Context and Background
- As part of India’s urbanisation drive under Viksit Bharat@2047, urban mobility is crucial to making cities productive, sustainable, and livable.
- With over 60% of India’s population projected to live in urban areas by 2047, resolving urban transport challenges is central to supporting economic growth and inclusive development.
- The editorial evaluates the limitations of current transit systems, policy gaps, and the need for a sustainable, cost-effective, and inclusive public transportation strategy.
Key Issues Raised
1. Rising Mobility Challenges in Urban India
- Workers in India often live far from their workplaces, especially in large cities.
- Unlike Chinese cities which were built around modern mobility needs, Indian urban infrastructure is retrofitted, causing a constant mismatch between infrastructure and rising demand.
- The burden falls on policymakers to solve for this increasing demand in the absence of foundational urban planning.
2. Government’s Focus on E-Mobility
- Through schemes like PM-eBus Sewa and the National Electric Vehicle Policy, India is attempting to modernize urban mobility via electric transport modes.
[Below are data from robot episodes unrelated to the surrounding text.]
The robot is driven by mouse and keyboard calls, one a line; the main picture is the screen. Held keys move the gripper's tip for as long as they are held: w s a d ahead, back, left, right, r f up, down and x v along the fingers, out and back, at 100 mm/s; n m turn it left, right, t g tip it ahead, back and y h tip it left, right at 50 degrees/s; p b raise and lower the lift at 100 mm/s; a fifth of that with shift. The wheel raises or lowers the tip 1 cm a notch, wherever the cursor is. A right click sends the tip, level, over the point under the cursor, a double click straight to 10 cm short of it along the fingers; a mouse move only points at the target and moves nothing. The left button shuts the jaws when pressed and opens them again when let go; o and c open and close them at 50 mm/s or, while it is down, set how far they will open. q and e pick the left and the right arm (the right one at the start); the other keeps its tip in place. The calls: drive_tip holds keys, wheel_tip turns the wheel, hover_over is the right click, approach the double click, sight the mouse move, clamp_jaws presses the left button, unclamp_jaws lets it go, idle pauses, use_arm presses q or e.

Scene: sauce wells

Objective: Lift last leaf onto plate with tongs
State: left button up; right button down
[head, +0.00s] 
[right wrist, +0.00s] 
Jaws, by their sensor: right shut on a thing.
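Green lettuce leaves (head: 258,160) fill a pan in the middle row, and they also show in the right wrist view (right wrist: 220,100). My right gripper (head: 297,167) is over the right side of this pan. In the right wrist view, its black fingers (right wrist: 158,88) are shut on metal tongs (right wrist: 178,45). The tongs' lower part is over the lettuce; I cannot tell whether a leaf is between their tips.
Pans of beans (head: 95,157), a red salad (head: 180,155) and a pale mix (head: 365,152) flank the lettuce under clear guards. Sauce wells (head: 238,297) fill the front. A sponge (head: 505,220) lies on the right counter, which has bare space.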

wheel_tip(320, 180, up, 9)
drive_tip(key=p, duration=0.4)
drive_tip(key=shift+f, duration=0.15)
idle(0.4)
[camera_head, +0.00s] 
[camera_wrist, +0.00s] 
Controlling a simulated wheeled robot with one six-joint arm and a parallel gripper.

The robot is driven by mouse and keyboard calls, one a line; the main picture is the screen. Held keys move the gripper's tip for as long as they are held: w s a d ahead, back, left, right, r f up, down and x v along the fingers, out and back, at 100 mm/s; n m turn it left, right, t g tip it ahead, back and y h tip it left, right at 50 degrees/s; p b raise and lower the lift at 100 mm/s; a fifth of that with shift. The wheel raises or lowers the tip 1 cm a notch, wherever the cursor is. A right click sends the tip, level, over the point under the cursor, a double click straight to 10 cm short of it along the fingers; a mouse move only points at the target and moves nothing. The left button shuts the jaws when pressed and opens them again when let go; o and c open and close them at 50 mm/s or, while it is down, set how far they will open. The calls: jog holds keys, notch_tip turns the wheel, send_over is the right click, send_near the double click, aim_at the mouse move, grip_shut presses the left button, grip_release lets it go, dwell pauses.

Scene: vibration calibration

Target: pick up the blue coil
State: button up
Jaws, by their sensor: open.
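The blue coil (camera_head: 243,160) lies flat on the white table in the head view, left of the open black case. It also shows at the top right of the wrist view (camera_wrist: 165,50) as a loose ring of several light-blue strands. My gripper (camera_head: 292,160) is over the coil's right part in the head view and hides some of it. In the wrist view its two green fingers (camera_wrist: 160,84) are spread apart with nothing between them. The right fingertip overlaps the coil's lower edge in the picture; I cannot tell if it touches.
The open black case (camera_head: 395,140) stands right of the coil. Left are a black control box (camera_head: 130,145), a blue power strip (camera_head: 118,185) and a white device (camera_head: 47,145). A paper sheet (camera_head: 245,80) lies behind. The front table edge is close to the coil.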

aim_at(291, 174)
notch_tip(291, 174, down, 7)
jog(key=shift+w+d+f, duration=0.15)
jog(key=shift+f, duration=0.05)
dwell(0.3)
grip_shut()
- The plan to deploy 10,000 e-buses in 100 cities is aimed at making public transport greener and more accessible.
Limitation: Electrification is necessary, but electric buses alone are not sufficient unless embedded in a broader multi-modal, efficient, and user-friendly public transit system.
3. Gap in Public Transit Accessibility
- Only 37% of urban residents had access to public transport in 2017.
- Over 50% still lack access to mass transit, due to poor connectivity, low investments, and sub-optimal policy integration.
- There is a gap between availability and accessibility, as projects tend to be capital-intensive, cost-ineffective, and poorly planned.
4. Financial Viability and Policy Disconnect
- Metro rail systems, although environmentally friendly, are costly to build and operate, often failing to recover capital and operational expenditures.
- User fare sensitivity and lack of viable alternatives mean these systems often operate at a loss or with very low profitability, despite heavy public subsidies.
Policy Flaw: Investment decisions are not always backed by proper ridership and revenue projections, leading to misalignment between cost, usage, and viability.
5. Need for Holistic, Context-Specific Planning
- Future transit must be tailored to each city’s:
- Size and density
- Land use patterns
- Economic activities
- User income profile
- Size and density
- Life-cycle costing and sustainability should guide investment choices.
- Often overlooked modes like electric rickshaws, CNG buses, bicycles, and BRT (Bus Rapid Transit) offer more cost-effective and scalable alternatives.
6. Way Forward: Toward Ideal Urban Transit
- A continuous public mobility audit is required to measure and correct inefficiencies.
- A strong case is made for data-driven planning, considering:
- Return on investment (ROI)
- Per kilometre cost and ridership
- Environmental and social benefits
- Return on investment (ROI)
- Low-cost, high-frequency transit models (e.g., shared autos, e-buses, e-rickshaws) can be more impactful in tier 2 and 3 cities.
Conclusion
The editorial underlines the urgent need to rethink India’s urban transport strategy. Moving beyond headline-grabbing metro projects, India needs a diverse, context-specific, and affordable transit ecosystem. As urbanisation accelerates, future growth depends on solving mobility challenges with sustainability, efficiency, and inclusivity at the core.